The nice thing about being on mainland time is that I can better approximate farm hours, up with the rooster call and to bed with the coqui song. My West Hawaii Today warned me to watch out for Iron Man triathletes training on the highways so I will certainly do that because the pavement here seems excellent and the roads are very high quality except for the current lava flow. Also the speed limit changes every half a mile but nobody tailgates or gets angry, I am surprised.
Today I saw an identical glow of fluorescent yellow three different times: on a male finch, a yellow tang (zebrasoma), and the sulphur vents on Kilauea.

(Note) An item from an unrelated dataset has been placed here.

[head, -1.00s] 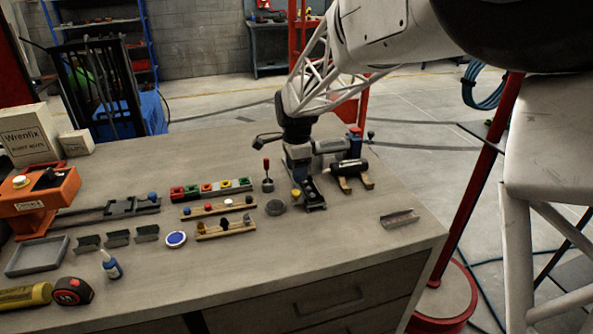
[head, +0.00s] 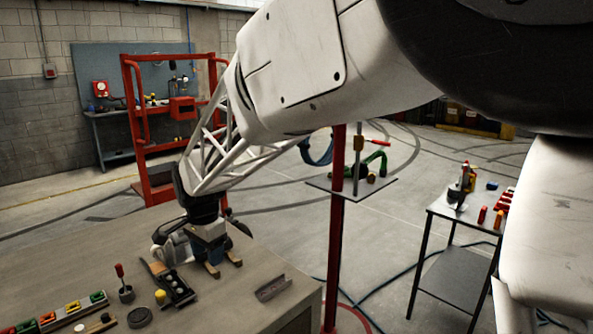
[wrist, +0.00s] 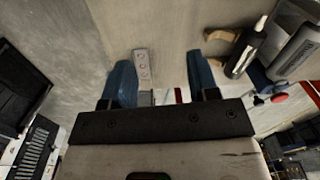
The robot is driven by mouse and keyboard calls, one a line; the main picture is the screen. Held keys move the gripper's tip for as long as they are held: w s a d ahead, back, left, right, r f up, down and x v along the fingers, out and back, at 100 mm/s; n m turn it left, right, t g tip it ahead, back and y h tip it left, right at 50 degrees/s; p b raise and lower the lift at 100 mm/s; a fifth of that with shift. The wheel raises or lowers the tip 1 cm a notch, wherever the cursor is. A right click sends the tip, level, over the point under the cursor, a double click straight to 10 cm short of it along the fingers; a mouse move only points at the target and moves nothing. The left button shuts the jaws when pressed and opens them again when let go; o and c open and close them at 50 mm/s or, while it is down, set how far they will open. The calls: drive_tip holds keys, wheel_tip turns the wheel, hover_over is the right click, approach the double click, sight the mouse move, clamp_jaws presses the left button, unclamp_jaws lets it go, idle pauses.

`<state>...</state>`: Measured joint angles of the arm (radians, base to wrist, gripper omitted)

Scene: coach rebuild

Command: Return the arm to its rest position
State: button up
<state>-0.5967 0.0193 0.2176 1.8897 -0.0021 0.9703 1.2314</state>
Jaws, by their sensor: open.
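My gripper (head: 207,236) hangs over the right part of the workbench (head: 240,268) in the head view. In the wrist view its two blue fingers (wrist: 162,80) are spread wide with nothing held between them. A small grey strip with reddish marks (wrist: 142,64) shows beyond and between the fingers, apart from them. In the head view the gripper partly covers a wooden cradle (head: 236,258). The cradle's black cylinder shows in the wrist view (wrist: 246,48), to the right of the fingers.
A black holder with a yellow knob (head: 175,286), a red-handled tool (head: 121,283) and a row of coloured blocks (head: 70,314) stand to the gripper's left. A metal channel (head: 273,288) lies near the bench's right edge. A red post (head: 336,230) and a small side table (head: 455,285) stand beyond.

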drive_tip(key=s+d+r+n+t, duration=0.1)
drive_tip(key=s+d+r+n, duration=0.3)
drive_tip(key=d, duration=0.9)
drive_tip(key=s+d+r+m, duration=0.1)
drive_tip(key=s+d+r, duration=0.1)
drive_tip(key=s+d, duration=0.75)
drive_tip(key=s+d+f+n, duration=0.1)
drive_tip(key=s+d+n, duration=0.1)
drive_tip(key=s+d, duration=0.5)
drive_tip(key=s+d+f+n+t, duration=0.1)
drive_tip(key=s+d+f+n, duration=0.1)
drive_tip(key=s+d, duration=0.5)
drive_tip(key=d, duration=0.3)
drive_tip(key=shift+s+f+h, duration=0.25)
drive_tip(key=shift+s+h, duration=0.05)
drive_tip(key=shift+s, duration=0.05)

I started the morning early snorkeling at Honaunau beach, where the Hawaiian kings used to swim and then kill any non-royal who dared enjoy the same cove. There was a sign about not harassing the spinner dolphins but I only saw fish. Then for breakfast I went up to the coffee shack and the geckos ate my chili oil condiments while I talked with a nurse educator who used to DJ for WMBR (!) and who recommended a Thai restaurant in Kona town where I went later and turned out great (Original Thai on Palani).
Then volcano! I drove to Volcanoes NP the long way round, through the countryside and past the green sand beach and the fields separated by Sicilian rock walls. The whole place is like a cross between Sicily and Thailand, really; the flag is even close to the Thai flag. Ranger Rachel led a guided tour through some of the rainforest steam vents and told us legends about Pele and ferns and stuff. A winery near the park entrance is finally weaning its vines off imports from Mother California and has a pretty great macadamia nut mead and a guava wine, but they were too expensive to ship so I got TSA-approved volcanic salt instead.
I changed in to my warmies and drove home over the permanent twilight of the Saddle Road. When I got there I read more of No Country For Old Men while drinking Wailua passion fruit wheat beer that I opened on a filing cabinet. When the mosquitos came out, I snuggled safely under the covers, tucking my toes in a little pocket to stay safe from what I call Singapore toilet lizards but might just be native transparent geckos.